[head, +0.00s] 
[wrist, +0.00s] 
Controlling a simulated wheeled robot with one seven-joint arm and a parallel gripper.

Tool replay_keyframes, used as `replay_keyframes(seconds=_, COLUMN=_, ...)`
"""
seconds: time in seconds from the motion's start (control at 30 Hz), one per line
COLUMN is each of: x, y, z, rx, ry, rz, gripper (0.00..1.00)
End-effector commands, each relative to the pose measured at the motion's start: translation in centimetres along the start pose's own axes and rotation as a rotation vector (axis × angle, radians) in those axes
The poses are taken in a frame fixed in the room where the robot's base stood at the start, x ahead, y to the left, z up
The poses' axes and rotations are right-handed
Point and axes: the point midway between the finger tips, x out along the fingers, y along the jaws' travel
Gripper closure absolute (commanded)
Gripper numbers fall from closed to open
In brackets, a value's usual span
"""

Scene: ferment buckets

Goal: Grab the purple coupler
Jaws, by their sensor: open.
================
Give again, word for word, every line of the listing above from the one with "Controlling a simulated" to the one with "The poses are", both inclusive, and nothing beyond them.

Controlling a simulated wheeled robot with one seven-joint arm and a parallel gripper.

Tool replay_keyframes, used as `replay_keyframes(seconds=_, COLUMN=_, ...)`
"""
seconds: time in seconds from the motion's start (control at 30 Hz), one per line
COLUMN is each of: x, y, z, rx, ry, rz, gripper (0.00..1.00)
End-effector commands, each relative to the pose measured at the motion's start: translation in centimetres along the start pose's own axes and rotation as a rotation vector (axis × angle, radians) in those axes
The poses are taken in a frame fixed in the room where the robot's base stood at the start, x ahead, y to the left, z up

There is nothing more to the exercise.